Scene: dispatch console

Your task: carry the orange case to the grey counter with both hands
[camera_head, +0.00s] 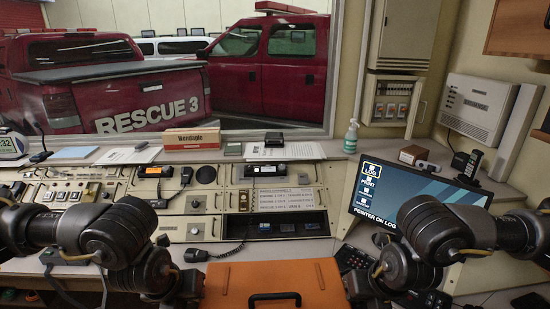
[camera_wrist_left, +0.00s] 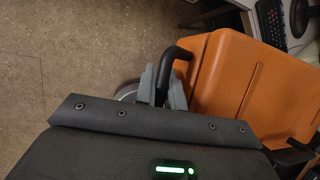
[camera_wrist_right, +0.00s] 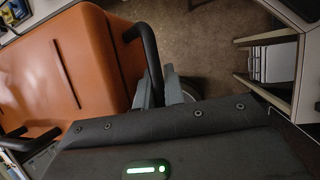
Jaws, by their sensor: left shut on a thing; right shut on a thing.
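The orange case (camera_head: 270,282) is at the bottom middle of the head view, its near part cut off by the frame. A black handle (camera_head: 274,297) shows on its face. In the left wrist view my left gripper (camera_wrist_left: 163,92) is shut on a black side handle (camera_wrist_left: 176,56) of the case. In the right wrist view my right gripper (camera_wrist_right: 160,95) is shut on the black handle (camera_wrist_right: 146,45) at the other side. The case hangs between both grippers with floor visible below. The grey counter (camera_head: 215,262) runs along the console just beyond the case.
A monitor (camera_head: 410,195) stands at the right with a dark phone or keypad (camera_head: 352,259) near it. A handset with coiled cord (camera_head: 196,255) lies on the counter by the case's left corner. The console panel (camera_head: 180,200) rises behind. An open shelf (camera_wrist_right: 272,62) shows in the right wrist view.

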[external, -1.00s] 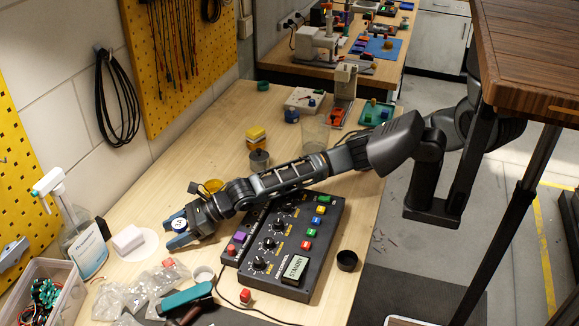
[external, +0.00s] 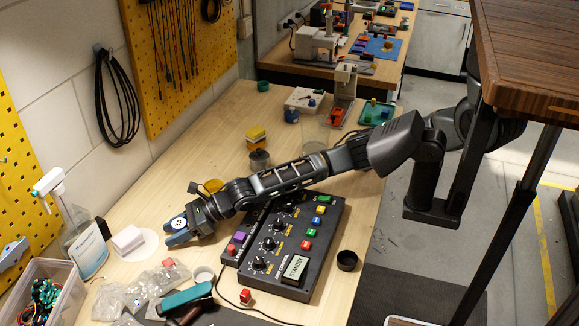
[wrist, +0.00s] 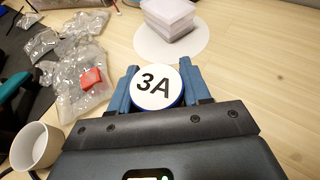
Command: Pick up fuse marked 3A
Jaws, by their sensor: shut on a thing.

------------

Short task: Lines from the one that contains "[camera_wrist_right, +0.00s]" through the last line of the data above are to be extracted exactly, with no pictures and no other lines.

Task output:
[camera_wrist_right, +0.00s] 
Jaws, by their sensor: left shut on a thing; right shut on a thing.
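The orange case (camera_head: 270,282) is at the bottom middle of the head view, its near part cut off by the frame. A black handle (camera_head: 274,297) shows on its face. In the left wrist view my left gripper (camera_wrist_left: 163,92) is shut on a black side handle (camera_wrist_left: 176,56) of the case. In the right wrist view my right gripper (camera_wrist_right: 160,95) is shut on the black handle (camera_wrist_right: 146,45) at the other side. The case hangs between both grippers with floor visible below. The grey counter (camera_head: 215,262) runs along the console just beyond the case.
A monitor (camera_head: 410,195) stands at the right with a dark phone or keypad (camera_head: 352,259) near it. A handset with coiled cord (camera_head: 196,255) lies on the counter by the case's left corner. The console panel (camera_head: 180,200) rises behind. An open shelf (camera_wrist_right: 272,62) shows in the right wrist view.

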[external, -1.00s] 
[external, +0.00s] 
[wrist, +0.00s] 
Command: Pick up fuse marked 3A
Jaws, by their sensor: shut on a thing.

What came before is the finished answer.